▶ _The problem_: Give only the lines from the one containing "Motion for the" through the end of the material below, exactly as written.

▶ _Available data_:
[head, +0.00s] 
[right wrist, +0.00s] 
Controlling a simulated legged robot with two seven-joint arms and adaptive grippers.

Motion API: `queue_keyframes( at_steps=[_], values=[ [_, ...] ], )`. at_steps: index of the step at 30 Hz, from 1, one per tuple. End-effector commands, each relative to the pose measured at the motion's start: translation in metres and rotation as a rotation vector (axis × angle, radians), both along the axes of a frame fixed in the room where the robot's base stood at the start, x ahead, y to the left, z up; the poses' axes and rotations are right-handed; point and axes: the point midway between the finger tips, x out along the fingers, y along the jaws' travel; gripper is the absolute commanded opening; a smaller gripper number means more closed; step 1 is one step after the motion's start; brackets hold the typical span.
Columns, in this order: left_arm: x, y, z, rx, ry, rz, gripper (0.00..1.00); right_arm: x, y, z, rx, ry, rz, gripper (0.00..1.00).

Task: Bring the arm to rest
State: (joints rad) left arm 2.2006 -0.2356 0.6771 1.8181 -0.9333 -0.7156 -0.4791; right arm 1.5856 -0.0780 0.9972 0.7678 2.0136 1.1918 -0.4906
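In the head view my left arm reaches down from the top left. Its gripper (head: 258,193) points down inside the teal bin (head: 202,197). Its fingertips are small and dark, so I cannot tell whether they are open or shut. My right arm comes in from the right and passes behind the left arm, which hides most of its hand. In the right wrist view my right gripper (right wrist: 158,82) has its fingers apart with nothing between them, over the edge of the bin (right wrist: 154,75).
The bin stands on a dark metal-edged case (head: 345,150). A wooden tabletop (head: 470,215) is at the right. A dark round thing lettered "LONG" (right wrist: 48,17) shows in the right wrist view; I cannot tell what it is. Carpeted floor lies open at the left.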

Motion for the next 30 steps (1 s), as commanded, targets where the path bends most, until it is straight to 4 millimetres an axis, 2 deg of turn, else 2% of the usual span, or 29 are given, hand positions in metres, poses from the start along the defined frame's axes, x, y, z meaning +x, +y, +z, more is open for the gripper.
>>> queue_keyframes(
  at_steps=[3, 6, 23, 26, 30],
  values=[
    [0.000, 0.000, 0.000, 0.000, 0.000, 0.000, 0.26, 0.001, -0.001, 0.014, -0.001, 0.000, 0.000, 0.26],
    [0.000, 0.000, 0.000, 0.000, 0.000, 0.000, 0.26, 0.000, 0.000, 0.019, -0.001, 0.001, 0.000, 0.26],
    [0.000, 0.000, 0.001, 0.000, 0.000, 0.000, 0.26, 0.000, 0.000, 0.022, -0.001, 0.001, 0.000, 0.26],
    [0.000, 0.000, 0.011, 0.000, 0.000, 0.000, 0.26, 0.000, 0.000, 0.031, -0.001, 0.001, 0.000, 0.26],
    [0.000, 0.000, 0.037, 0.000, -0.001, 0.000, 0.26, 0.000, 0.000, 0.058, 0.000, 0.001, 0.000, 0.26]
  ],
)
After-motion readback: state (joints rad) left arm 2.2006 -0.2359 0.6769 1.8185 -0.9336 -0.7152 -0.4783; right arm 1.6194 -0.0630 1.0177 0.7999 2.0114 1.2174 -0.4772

▶ _Response_:
Motion for the next 30 steps (1 s), as commanded, targets where the path bends most, until it is straight to 4 millimetres an axis, 2 deg of turn, else 2% of the usual span, or 29 are given, hand positions in metres, poses from the start along the defined frame's axes, x, y, z meaning +x, +y, +z, more is open for the gripper.
>>> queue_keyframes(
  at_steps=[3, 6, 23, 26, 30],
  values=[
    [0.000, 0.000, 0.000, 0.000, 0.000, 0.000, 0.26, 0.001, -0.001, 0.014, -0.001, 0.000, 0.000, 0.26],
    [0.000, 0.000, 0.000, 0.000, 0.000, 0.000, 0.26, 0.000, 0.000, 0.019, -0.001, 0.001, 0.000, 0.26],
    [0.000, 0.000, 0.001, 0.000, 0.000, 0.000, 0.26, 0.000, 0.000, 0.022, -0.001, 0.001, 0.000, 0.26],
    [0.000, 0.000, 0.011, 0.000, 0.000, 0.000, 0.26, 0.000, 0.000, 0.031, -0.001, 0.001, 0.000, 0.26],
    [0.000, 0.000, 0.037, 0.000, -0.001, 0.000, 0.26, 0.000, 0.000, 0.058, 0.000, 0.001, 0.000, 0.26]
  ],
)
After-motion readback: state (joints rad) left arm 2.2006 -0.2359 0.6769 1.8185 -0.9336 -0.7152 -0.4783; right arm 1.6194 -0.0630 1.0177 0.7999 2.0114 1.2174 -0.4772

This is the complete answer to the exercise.